Some stations actually run it in full...mostly all-news or news/talk
stations that have some significant news-related programming on
Saturdays. We used to air it on "The KFBK Saturday Morning News" in
Sacramento when I was co-host...then KFBK discontinued it. The
station recently picked it up again, and now airs it at 8:20 AM PT on
the show now co-hosted by Marna Davis and Steve Kelley.

I haven't been there in nearly 2 years, so I have no idea if they air
the Democratic response or air the address again during the "News at
Noon".

Mike


Charles Hobbs September 30th 03 05:55 AM

Al Dykes wrote:
For as long as I can remember I've been hearing sound bytes
of the president's radio braodcast on my local radio news
but I've never heard an entire speech, or any reference
to a real live radio station associated with it.


One of the news stations in LA (KNX I think) runs the
President (and the opposition party's response) every
Sat morning.


Steve January 10th 04 06:31 PM

CNN TV airs it on a DB basis.

-Steve


"Al Dykes" wrote in message
...
For as long as I can remember I've been hearing sound bytes
of the president's radio braodcast on my local radio news
but I've never heard an entire speech, or any reference
to a real live radio station associated with it.


When did it become a regular thing and how is it done ?

--
Al Dykes
-----------







Someone January 11th 04 05:42 AM

"Al Dykes" wrote in message

When did [the president's weekly radio address] become a
regular thing and how is it done ?


I think it began with "Red Ink" Reagan.
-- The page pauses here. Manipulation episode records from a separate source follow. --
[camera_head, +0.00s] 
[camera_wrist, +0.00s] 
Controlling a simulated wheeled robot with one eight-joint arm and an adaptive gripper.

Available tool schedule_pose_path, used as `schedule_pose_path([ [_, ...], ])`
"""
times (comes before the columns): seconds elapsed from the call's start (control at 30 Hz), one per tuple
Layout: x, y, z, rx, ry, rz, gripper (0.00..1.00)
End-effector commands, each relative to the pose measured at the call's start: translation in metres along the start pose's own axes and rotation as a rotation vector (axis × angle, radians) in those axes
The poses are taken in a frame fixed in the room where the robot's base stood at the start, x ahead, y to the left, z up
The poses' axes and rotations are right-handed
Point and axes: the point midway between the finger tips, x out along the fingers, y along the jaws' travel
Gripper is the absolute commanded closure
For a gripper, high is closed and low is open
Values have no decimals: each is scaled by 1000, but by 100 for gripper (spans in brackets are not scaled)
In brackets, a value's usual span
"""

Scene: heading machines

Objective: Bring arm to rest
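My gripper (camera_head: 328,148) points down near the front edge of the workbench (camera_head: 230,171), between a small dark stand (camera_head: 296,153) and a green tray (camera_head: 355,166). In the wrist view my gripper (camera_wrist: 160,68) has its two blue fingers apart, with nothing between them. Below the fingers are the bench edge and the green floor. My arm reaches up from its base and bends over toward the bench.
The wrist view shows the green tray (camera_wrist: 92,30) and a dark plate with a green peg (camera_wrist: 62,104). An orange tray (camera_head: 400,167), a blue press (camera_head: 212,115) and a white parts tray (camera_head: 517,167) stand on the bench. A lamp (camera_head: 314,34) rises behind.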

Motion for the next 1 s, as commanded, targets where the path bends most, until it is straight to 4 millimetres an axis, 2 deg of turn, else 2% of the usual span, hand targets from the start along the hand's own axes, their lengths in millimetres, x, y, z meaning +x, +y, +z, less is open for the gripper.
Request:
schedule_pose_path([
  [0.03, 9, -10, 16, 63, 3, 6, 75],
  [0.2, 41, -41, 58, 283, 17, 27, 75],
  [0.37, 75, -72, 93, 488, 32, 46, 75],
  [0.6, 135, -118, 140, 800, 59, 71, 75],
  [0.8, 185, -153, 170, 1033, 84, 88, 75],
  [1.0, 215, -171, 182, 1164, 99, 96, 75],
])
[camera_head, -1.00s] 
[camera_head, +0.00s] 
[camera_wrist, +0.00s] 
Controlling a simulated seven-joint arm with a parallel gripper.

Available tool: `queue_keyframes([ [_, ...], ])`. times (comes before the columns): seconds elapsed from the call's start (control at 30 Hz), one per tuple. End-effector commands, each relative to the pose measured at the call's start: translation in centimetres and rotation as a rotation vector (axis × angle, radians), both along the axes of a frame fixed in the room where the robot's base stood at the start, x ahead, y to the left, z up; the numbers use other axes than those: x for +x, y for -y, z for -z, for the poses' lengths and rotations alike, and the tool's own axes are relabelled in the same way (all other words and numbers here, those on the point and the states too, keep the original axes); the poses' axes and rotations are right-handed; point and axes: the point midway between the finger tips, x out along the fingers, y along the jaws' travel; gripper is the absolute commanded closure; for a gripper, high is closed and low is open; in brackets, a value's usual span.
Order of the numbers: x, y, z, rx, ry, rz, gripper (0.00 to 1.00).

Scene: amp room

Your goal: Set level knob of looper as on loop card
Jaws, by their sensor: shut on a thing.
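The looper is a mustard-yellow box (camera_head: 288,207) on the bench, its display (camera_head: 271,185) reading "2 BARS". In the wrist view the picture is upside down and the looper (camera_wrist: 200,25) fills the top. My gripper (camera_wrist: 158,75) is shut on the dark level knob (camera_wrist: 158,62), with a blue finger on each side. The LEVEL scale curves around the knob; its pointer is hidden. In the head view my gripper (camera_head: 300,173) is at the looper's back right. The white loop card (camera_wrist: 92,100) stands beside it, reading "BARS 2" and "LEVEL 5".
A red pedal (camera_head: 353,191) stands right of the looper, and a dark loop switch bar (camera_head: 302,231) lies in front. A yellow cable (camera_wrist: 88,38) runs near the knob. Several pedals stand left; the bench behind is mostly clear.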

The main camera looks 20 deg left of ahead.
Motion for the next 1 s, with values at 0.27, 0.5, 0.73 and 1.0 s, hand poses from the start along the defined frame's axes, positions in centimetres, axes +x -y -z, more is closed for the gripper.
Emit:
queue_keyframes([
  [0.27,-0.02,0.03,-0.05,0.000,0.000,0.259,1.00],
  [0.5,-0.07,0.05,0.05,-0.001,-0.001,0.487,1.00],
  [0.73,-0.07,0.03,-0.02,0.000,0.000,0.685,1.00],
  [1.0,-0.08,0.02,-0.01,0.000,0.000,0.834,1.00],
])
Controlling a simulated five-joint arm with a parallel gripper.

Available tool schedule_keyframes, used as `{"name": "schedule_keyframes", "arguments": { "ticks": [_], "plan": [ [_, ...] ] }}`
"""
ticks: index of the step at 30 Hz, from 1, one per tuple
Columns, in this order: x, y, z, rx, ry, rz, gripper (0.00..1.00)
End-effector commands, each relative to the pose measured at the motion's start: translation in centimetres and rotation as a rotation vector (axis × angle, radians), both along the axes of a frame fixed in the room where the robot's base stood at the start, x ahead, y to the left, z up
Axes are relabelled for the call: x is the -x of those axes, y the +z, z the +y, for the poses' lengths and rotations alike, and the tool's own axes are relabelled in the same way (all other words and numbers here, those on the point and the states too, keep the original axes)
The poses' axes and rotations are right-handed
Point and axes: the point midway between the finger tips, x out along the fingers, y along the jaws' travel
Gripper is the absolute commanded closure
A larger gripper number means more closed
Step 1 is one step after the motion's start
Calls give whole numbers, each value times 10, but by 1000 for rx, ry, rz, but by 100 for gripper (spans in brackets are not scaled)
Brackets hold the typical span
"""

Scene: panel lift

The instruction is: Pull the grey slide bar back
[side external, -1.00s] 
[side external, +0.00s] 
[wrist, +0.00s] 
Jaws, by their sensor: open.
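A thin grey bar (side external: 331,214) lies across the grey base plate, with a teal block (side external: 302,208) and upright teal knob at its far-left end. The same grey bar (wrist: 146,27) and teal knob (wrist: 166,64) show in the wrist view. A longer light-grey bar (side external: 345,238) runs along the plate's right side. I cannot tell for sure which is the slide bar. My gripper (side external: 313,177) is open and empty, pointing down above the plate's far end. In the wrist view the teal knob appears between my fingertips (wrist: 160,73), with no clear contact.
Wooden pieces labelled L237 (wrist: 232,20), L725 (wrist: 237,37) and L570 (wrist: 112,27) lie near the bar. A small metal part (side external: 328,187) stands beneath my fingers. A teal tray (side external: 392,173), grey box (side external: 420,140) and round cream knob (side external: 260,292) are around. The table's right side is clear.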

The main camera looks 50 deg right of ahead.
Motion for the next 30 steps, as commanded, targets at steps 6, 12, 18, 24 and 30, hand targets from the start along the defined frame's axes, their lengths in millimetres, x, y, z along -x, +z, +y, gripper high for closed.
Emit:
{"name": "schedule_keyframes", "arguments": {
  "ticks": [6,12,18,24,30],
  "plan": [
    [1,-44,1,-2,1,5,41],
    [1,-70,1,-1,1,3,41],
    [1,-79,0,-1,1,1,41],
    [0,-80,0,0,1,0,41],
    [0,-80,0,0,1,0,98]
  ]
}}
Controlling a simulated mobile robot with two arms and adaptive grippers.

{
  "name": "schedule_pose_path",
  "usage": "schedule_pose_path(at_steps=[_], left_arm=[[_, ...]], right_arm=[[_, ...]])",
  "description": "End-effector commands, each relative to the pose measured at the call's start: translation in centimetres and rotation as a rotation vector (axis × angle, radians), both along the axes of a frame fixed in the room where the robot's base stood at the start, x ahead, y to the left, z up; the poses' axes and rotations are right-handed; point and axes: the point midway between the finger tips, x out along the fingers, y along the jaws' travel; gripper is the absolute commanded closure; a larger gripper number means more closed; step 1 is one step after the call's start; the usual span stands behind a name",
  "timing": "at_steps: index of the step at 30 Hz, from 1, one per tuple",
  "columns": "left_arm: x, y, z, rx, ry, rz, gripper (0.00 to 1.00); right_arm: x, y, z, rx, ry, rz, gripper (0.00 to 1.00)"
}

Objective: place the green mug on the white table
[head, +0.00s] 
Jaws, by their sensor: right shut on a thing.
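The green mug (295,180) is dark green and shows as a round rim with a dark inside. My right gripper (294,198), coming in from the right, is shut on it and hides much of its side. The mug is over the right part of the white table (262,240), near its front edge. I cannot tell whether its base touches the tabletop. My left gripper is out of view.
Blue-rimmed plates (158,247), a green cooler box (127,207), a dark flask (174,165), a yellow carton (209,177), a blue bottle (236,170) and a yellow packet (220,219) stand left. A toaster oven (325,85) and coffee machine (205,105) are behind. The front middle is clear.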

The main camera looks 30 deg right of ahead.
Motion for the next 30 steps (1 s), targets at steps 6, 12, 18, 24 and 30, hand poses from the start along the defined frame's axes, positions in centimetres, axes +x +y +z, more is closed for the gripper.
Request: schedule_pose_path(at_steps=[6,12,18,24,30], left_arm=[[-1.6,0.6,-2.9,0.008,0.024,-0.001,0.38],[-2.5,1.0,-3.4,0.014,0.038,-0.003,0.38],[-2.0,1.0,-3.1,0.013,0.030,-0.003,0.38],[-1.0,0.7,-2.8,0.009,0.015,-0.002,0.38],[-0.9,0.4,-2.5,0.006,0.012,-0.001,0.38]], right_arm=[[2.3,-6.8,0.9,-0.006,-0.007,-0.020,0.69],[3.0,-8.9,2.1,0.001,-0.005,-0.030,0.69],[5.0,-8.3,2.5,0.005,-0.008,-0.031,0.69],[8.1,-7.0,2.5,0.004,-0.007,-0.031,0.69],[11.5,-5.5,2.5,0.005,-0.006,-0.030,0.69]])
As for how it's done,
they probably use a microphone and a script. I suspect the
scripts that The Fraud reads are written phonetically.
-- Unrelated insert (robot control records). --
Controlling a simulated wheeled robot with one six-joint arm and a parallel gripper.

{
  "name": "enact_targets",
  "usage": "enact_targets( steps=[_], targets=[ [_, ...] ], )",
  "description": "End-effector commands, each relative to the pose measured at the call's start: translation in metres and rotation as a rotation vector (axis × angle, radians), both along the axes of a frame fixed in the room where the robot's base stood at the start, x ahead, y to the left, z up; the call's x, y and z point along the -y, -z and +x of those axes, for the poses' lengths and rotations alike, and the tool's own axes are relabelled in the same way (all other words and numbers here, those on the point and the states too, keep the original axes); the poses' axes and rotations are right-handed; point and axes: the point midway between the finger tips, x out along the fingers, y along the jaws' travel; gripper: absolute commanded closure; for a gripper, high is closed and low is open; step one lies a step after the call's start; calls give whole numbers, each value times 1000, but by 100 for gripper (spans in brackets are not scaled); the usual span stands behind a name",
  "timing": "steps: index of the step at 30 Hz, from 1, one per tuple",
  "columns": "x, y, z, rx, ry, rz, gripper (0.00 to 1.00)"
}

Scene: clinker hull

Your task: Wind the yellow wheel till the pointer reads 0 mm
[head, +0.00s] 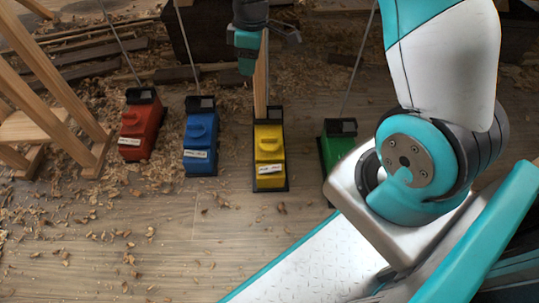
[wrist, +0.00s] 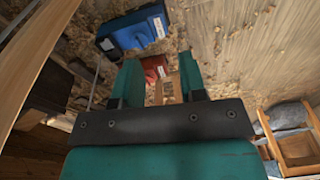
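A yellow unit (head: 269,155) stands on the floor in the head view, with a raised rounded yellow part on top, a white label at its near end and a dark box at its far end. I cannot make out a wheel, a pointer or any reading. My gripper (head: 246,64) hangs beyond it in the picture, beside the wooden post that rises behind the yellow unit. In the wrist view my gripper (wrist: 160,62) has its two teal fingers apart, with nothing seen held between them. The yellow unit is not identifiable in the wrist view.
A red unit (head: 140,125), a blue unit (head: 200,140) and a green unit (head: 336,150) stand in the same row, with thin rods rising behind. A wooden trestle (head: 60,95) is at the left. Shavings litter the floor; the near planks (head: 150,220) are mostly clear.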

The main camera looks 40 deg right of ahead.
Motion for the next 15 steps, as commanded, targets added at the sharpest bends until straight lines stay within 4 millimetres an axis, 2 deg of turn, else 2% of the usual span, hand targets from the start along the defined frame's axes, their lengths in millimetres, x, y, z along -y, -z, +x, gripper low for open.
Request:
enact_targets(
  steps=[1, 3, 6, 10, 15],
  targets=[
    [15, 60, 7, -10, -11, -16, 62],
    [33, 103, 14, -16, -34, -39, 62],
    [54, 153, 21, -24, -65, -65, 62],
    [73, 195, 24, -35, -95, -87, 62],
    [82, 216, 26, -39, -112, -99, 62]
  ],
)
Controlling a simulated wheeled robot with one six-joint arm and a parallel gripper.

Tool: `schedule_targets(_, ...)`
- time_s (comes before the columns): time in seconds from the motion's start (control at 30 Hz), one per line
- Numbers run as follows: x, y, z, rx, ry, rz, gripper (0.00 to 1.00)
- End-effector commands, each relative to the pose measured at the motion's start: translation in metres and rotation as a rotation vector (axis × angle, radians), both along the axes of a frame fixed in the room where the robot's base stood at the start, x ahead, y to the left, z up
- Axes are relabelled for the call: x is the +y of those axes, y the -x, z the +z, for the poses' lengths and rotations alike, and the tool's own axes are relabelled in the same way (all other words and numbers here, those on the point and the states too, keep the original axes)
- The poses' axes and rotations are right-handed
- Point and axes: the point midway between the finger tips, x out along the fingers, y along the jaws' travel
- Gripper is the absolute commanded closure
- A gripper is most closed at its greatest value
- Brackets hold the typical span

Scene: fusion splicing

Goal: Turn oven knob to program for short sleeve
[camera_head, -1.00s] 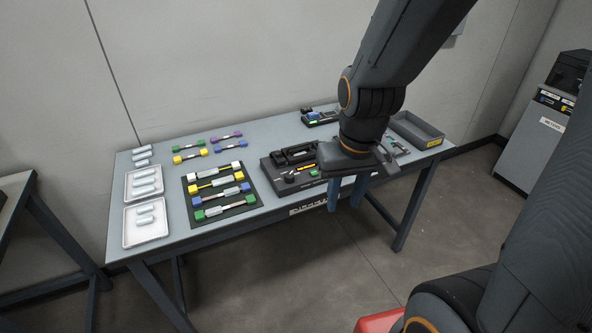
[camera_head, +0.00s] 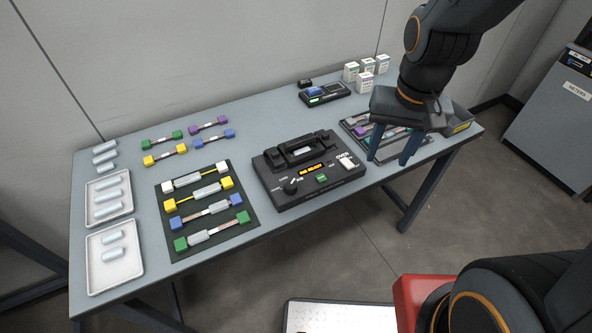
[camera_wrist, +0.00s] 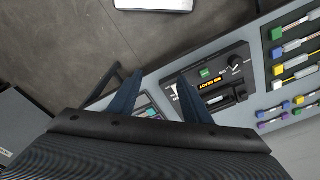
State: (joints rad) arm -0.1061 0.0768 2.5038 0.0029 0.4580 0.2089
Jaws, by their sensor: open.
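The oven (camera_head: 308,170) is a black box on the table with a lit orange display (camera_head: 312,171) and a green button (camera_head: 321,178). Its dark round knob (camera_head: 290,187) is at the front left of its top, with small labels around it that I cannot read. In the wrist view the oven (camera_wrist: 213,73) lies right of centre, with the knob (camera_wrist: 234,61) at its upper right. My gripper (camera_head: 393,161) is open and empty, to the right of the oven and apart from the knob. Its blue fingers also show in the wrist view (camera_wrist: 160,97).
A black mat (camera_head: 249,222) with several colour-ended pieces lies left of the oven. Two white trays (camera_head: 92,281) with silvery sleeves are farther left. A tray of coloured pieces (camera_head: 350,121) is beside my gripper. A small device (camera_head: 325,95) and white boxes (camera_head: 351,72) stand behind.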

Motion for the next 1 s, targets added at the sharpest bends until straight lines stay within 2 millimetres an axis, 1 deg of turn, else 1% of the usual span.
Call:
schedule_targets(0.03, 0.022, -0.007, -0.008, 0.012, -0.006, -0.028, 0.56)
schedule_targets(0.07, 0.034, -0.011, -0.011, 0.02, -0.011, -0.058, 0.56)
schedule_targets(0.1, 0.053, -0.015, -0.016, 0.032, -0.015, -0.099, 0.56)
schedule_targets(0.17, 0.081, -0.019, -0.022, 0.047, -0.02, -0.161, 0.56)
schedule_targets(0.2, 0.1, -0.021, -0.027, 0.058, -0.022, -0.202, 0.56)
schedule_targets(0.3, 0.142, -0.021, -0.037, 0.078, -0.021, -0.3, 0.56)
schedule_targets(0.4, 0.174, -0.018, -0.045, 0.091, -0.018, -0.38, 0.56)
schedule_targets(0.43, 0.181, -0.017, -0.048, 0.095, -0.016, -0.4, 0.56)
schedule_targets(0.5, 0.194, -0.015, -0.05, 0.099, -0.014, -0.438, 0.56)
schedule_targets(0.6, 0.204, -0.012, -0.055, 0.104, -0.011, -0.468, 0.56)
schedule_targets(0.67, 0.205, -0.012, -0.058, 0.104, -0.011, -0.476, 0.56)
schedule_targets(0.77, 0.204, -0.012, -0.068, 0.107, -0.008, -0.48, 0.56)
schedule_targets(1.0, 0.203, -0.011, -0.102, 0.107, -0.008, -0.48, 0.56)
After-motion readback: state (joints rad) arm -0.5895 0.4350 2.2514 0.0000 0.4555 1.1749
Scott Dorsey January 12th 04 05:43 PM

In article , Someone wrote:
"Al Dykes" wrote in message


When did [the president's weekly radio address] become a
regular thing and how is it done ?


I think it began with "Red Ink" Reagan. As for how it's done,
they probably use a microphone and a script. I suspect the
scripts that The Fraud reads are written phonetically.


Used to be, we would call the White House Actuality Line every
afternoon on the phone, and tape whatever nice sound bites were available
that day for broadcast, also. I think that got shut down when Clinton
came into office, and I kind of miss it. I do remember it being available
for Bush I.

Our news guys were slowly patching together various Reagan newsbites into
a very amusing splice job.
--scott
--
"C'est un Nagra. C'est suisse, et tres, tres precis."